B. For the purposes of this section only, both parties shall be deemed to have rights and interests in the marital property; however, such interests and rights shall not attach to the legal title of such property and are only to be used as a consideration in determining a monetary award, if any, as provided in this section.
C. The court shall have no authority to order the conveyance of separate property or marital property not titled in the names of both parties; however, in the final decree of divorce the court may partition marital property which is titled in the names of both parties.
D. Based upon the equities and the rights and interests of each party in the marital property, the court may grant a monetary award, payable either in a lump sum or over a period of time in fixed amounts, to either party. The party against whom a monetary award is made may satisfy the award, in whole or in part, by conveyance of property, subject to the approval of the court.

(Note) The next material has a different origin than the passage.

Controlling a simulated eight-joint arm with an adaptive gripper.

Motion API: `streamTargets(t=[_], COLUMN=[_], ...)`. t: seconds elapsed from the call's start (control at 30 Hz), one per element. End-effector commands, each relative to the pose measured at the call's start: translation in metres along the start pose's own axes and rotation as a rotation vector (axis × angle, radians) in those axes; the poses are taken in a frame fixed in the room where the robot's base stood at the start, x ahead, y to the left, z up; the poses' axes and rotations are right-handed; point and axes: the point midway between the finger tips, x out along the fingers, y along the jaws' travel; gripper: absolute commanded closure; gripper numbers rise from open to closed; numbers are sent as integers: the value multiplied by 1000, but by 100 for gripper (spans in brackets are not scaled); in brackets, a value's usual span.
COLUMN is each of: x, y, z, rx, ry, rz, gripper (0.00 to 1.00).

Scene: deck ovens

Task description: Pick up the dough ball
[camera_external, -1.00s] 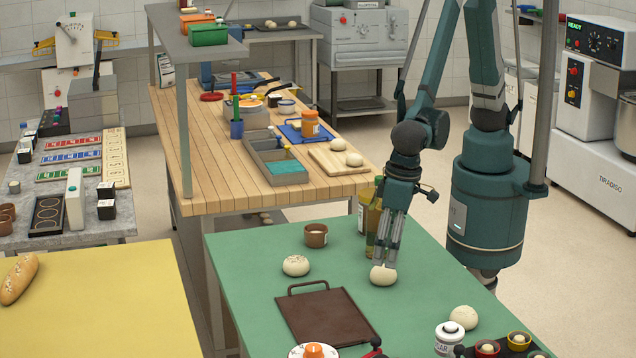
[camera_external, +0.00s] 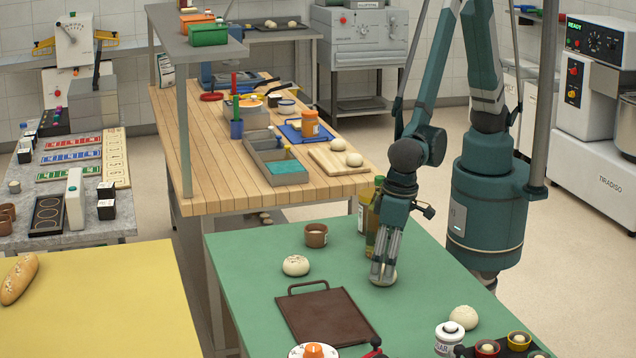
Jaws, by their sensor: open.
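A pale dough ball (camera_external: 391,279) lies on the green table (camera_external: 258,245), to the right of the brown tray. My gripper (camera_external: 382,277) points down at this ball, and its fingers cover much of it. The fingers are open and low around or in front of the ball; I cannot tell if they touch it. A second, speckled ball (camera_external: 295,265) sits behind the tray at the left. A third pale ball (camera_external: 463,318) sits near the table's right edge.
A brown cup (camera_external: 316,235) stands behind, and bottles (camera_external: 368,222) stand close behind my gripper. A white jar (camera_external: 449,338) and small bowls (camera_external: 518,341) crowd the front right.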

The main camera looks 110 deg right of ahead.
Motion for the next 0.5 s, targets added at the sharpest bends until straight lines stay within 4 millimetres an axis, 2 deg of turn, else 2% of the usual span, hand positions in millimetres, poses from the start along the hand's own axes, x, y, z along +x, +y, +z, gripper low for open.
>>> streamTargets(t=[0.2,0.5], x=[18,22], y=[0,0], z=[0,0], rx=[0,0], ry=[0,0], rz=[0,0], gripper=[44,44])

Subsection (C) of Code § 20-107.3 authorizes the chancellor in a divorce action to partition marital property. Subsection (D) authorizes the chancellor to grant either party a monetary award, and permits the "party against whom a monetary award is made" to satisfy the award by conveyance of property. Nothing in the statute empowers the chancellor to order one spouse to convey his or her interest in jointly owned real estate to the other spouse. Accord Williams v. Williams, 4 Va.App. 19, 23-24, 354 S.E.2d 64, 66 (1987). Indeed, subsection (B) makes it plain that although the parties' rights and interests in marital property may be used by the court "as a consideration in determining a monetary award", those rights and interests "shall not attach to the legal title of such property".

We hold, therefore, that the chancellor erred in ordering Robert to convey his interest in the marital home to Kay. We will reverse that portion of the decree ordering the conveyance and remand the cause to the chancellor for further proceedings consistent with the views expressed in this opinion.

Affirmed in part, reversed in part, and remanded.